2499 sayılı SPKn. md. 47/I.A-3

“Sermaye piyasası araçlarının değerini etkileyebilecek, yalan, yanlış, yanıltıcı, mesnetsiz bilgi veren, haber yayan, yorum yapan ya da açıklamakla yükümlü oldukları bilgileri açıklamayan gerçek kişilerle, tüzel kişilerin yetkilileri ve bunlarla birlikte hareket edenler, ... iki yıldan beş yıla kadar hapis ve beşbin günden onbin güne kadar adlî para cezası ile cezalandırılır.” hükmü yer almaktadır.     

6362 sayılı SPKn. md.107/2

“Sermaye piyasası araçlarının fiyatlarını, değerlerini veya yatırımcıların kararlarını etkilemek amacıyla yalan, yanlış veya yanıltıcı bilgi veren, söylenti çıkaran, haber veren, yorum yapan veya rapor hazırlayan ya da bunları yayanlar iki yıldan beş yıla kadar hapis ve beş bin güne kadar adli para cezası ile cezalandırılırlar.” hükmüne yer verilmiştir.     

Eski SPKn. md.47/I.A-3 hükmü, bilgi bazlı piyasa manipülasyonu fiilini daha genel bir şekilde ifade ederek, suçun oluşması için bu fiillerin sermaye piyasası araçlarının değerlerini etkileyebilecek nitelikte olmasını yeterli saymıştır. Dolayısıyla önceki düzenlemede bilgiyi yayan kişinin amacına bakılmaksızın bilginin “değeri etkileyebilecek olması” yeterli görülmüştür. Yeni SPKn. md.107/2 hükmünde ise bu fiiller daha ayrıntılı şekilde sayılmış, ancak suçun oluşması için bu bilgileri yayan kişilerin “sermaye piyasası araçlarının fiyatlarını, değerlerini veya yatırımcıların kararlarını etkilemek amacıyla” hareket etmiş olduklarının, yani özel kastlarının, ispatı zorunlu tutulmuştur.
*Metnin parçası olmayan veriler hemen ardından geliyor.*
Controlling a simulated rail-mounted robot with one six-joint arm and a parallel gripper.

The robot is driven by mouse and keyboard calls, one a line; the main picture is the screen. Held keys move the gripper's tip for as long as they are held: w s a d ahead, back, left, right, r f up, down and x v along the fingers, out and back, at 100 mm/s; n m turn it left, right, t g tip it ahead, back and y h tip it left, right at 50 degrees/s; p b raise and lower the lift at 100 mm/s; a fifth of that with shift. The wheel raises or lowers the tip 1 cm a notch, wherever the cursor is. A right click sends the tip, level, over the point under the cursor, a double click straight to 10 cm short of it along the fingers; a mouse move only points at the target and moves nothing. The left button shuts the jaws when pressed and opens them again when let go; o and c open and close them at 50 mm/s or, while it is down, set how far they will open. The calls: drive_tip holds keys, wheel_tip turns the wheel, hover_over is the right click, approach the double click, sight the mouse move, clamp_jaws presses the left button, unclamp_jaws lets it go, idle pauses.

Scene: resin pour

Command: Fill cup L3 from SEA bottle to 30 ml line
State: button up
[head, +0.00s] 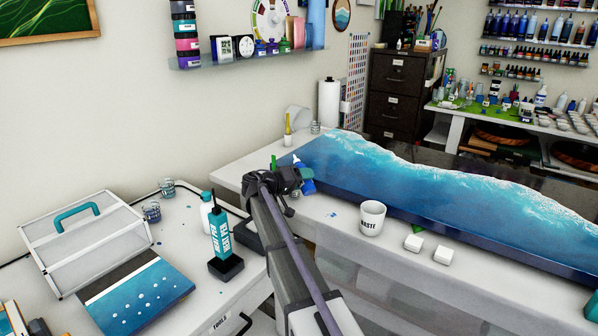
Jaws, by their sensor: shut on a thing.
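My gripper (291,178) is at the near left end of the blue resin piece, seen from behind with its fingertips mostly hidden. It is shut on a blue bottle (307,186) with a pale tip, which looks tilted; its label is not readable. A small clear cup (294,194) shows partly just below the gripper; its marks and fill are too small to tell. Other clear cups stand on the left table (168,187) and at the resin piece's far left corner (315,127). No cup label L3 is readable.
On the left table are a teal labelled bottle (221,236) in a black base, a white bottle (206,213), a case (88,240) and a blue panel (140,297).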

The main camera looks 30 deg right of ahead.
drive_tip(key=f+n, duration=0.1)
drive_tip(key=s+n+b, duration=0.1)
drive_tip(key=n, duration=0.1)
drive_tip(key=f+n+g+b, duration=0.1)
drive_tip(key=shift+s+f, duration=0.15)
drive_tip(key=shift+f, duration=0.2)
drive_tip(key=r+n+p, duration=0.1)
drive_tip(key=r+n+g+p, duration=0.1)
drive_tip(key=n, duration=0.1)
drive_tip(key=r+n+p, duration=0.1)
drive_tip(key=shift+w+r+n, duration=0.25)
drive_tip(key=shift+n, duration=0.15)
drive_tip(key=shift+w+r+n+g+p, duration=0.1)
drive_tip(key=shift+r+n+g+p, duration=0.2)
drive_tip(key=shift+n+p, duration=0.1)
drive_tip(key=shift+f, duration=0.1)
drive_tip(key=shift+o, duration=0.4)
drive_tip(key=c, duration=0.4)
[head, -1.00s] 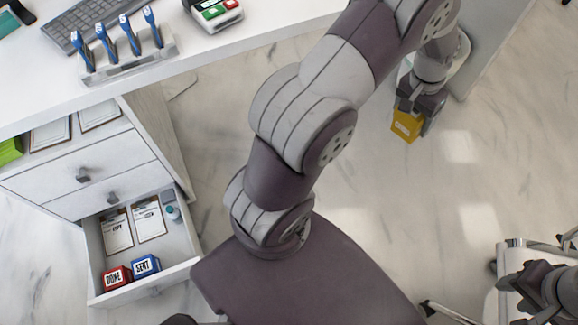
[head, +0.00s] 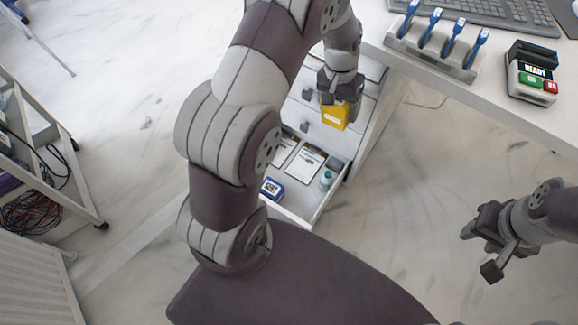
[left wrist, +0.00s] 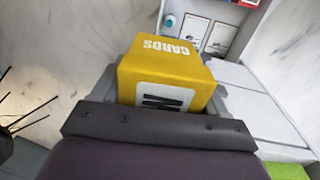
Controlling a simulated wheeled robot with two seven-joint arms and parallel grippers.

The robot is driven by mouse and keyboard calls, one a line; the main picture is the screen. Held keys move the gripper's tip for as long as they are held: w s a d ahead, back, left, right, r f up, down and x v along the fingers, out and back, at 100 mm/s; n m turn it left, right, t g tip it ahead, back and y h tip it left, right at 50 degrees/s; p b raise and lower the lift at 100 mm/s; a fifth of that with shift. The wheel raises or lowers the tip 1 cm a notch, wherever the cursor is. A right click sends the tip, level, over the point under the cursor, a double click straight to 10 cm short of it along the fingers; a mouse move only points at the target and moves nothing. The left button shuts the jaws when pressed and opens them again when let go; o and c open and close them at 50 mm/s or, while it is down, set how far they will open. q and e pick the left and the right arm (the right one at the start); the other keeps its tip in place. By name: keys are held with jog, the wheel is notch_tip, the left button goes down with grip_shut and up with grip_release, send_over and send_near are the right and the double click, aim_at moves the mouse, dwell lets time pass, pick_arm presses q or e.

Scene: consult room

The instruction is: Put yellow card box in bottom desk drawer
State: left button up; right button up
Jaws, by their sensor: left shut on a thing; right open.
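The yellow card box (head: 334,117), marked CARDS, is held in my left gripper (head: 340,92). In the head view it hangs in the air in front of the desk's drawer fronts. It fills the middle of the left wrist view (left wrist: 165,68). The bottom desk drawer (head: 299,202) is pulled open, below the box in the head view; my left arm hides part of it. It also shows at the top of the left wrist view (left wrist: 216,22). My right gripper (head: 480,250) is open and empty over the floor at the right.
The drawer holds a blue SENT box (head: 272,188), paper cards (head: 306,164) and a small bottle (head: 326,180). The desk top bears a rack of blue-handled tools (head: 432,50), a keyboard (head: 500,12) and a card terminal (head: 532,75). A cart (head: 45,140) stands at left.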

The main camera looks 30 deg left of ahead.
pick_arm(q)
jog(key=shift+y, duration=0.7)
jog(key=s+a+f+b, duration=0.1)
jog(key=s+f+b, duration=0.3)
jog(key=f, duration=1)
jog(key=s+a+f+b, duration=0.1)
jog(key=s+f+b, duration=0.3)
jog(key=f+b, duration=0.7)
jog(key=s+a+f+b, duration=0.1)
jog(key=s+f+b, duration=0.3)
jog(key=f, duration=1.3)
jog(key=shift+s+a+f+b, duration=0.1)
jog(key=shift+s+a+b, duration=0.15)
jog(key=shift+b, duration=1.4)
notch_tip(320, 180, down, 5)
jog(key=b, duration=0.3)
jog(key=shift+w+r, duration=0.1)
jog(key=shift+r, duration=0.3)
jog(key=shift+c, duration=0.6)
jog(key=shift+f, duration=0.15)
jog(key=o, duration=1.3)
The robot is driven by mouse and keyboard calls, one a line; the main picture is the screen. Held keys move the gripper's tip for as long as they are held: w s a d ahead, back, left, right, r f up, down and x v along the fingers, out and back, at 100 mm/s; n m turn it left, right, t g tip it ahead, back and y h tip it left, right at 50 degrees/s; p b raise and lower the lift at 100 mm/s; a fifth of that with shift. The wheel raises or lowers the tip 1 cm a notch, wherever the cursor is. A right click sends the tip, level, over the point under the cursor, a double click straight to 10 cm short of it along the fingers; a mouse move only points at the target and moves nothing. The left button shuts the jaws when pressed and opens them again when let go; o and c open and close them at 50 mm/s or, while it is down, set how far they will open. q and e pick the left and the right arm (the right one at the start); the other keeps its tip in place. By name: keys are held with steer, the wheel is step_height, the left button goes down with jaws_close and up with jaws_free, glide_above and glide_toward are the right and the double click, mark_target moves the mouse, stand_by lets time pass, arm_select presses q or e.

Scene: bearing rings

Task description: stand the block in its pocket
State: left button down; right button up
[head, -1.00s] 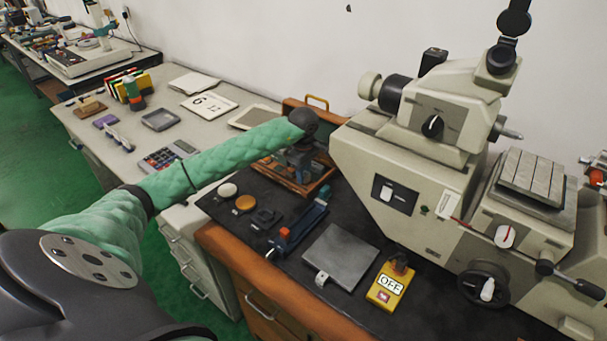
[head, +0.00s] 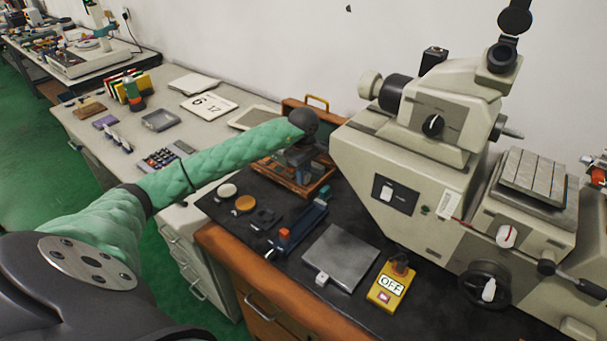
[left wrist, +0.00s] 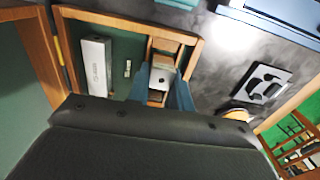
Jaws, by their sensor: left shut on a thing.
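My left gripper (head: 301,165) is over the wooden box (head: 262,176) at the back of the dark mat, pointing down. In the left wrist view its two blue fingers (left wrist: 165,88) are shut on a small grey metal block (left wrist: 162,77) with a dark dot on its face. The block is over or within a narrow wood-sided pocket (left wrist: 166,46) of the green-lined box. I cannot tell whether it touches the pocket floor, as the fingers and wrist hide its lower part. My right gripper is not in view.
A longer grey block (left wrist: 96,64) lies in the box beside the pocket. A grey plate (head: 340,256), a yellow OFF switch box (head: 386,290) and a blue fixture (head: 300,228) are on the mat. A large beige machine (head: 410,190) stands close on the right.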

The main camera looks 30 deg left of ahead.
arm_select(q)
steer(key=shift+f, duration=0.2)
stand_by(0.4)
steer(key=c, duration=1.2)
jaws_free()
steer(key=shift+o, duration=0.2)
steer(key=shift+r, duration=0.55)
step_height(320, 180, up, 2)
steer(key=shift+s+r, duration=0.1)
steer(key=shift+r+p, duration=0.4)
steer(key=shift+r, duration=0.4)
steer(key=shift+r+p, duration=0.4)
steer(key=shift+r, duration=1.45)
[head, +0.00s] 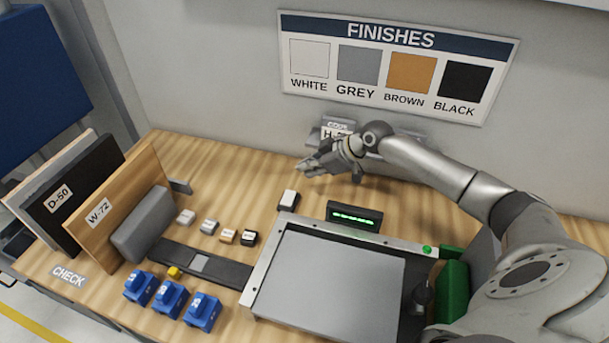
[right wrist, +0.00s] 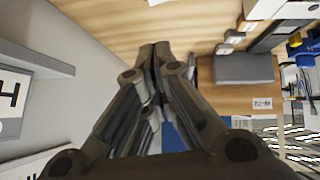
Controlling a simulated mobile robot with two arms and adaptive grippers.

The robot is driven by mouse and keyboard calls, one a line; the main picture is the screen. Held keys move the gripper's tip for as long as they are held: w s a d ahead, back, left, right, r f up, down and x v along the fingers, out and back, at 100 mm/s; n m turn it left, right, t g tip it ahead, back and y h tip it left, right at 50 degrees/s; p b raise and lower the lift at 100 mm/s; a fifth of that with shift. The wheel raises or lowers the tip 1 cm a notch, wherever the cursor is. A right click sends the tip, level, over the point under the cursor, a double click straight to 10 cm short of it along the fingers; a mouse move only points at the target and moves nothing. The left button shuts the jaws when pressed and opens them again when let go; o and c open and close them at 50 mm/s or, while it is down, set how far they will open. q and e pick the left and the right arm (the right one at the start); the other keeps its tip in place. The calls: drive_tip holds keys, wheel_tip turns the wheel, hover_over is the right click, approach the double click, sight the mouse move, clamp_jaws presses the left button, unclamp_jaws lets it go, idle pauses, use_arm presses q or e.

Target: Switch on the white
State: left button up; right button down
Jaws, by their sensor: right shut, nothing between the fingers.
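Another white-topped block with dark sides (head: 288,200) stands apart, behind the grey panel. My right gripper (head: 303,170) is shut and empty, above the table behind that block. In the right wrist view its fingertips (right wrist: 154,47) are together, with bare wood beyond. My left gripper is not in view.
A FINISHES sign (head: 397,65) hangs on the wall. A dark display with green text (head: 354,217) stands behind the large grey panel (head: 330,280). Blue blocks (head: 170,298), a grey block (head: 143,224) and upright boards (head: 112,208) are at left.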

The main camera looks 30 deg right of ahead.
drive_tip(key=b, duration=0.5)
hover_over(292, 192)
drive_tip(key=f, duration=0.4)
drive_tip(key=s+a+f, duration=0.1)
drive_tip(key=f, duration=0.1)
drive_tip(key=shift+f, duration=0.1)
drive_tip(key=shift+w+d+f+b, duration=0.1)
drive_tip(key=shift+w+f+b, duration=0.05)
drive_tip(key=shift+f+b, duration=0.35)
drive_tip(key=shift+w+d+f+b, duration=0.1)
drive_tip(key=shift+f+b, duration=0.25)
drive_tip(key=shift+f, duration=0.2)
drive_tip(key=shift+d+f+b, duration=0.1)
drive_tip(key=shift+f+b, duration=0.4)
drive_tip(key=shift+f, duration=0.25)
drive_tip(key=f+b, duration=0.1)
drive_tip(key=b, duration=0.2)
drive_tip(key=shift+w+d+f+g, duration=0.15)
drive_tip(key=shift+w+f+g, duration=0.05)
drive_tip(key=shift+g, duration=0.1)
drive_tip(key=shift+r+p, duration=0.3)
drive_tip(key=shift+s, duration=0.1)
Bu nedenle, yeni SPKn. md.107/2 hükmü, iyiniyetli, amacı konusunda şüphesi bulunmayan piyasa yorumcularına daha fazla hareket imkanı sağlayacak niteliktedir. Eski düzenlemede yer almayan bazı ifadelere yeni düzenlemede yer verilmiş olması suçun kapsamının genişlediği anlamına gelmemektedir. Zira, “söylenti çıkarmak”, rapor hazırlamak” “bunları yaymak” ifadeleri, fiilin daha açık şekilde sayılması amacını taşımakta olup, esasen yeni bir fiil olarak değerlendirilmeyecek örneklerdir. Diğer taraftan bir kişinin maddede yazılı amaçla bu fiilleri işlediğinin ispat edilmesi halinde, kabul etmek gerekir ki piyasayı ve yatırımcıları korumak adına bu tür fiiller kovuşturulmalıdır. Benzer bir düzenlemenin Avrupa Birliği mevzuatının “Piyasa Bozucu Eylemler Direktifinde” (Market Abuse Directive 2003/6/EC)’de düzenlendiği dikkate alındığında, yeni SPKn'nun bu hükmünün eski SPKn. hükmüne göre daha objektif ve açık olduğu değerlendirilmektedir.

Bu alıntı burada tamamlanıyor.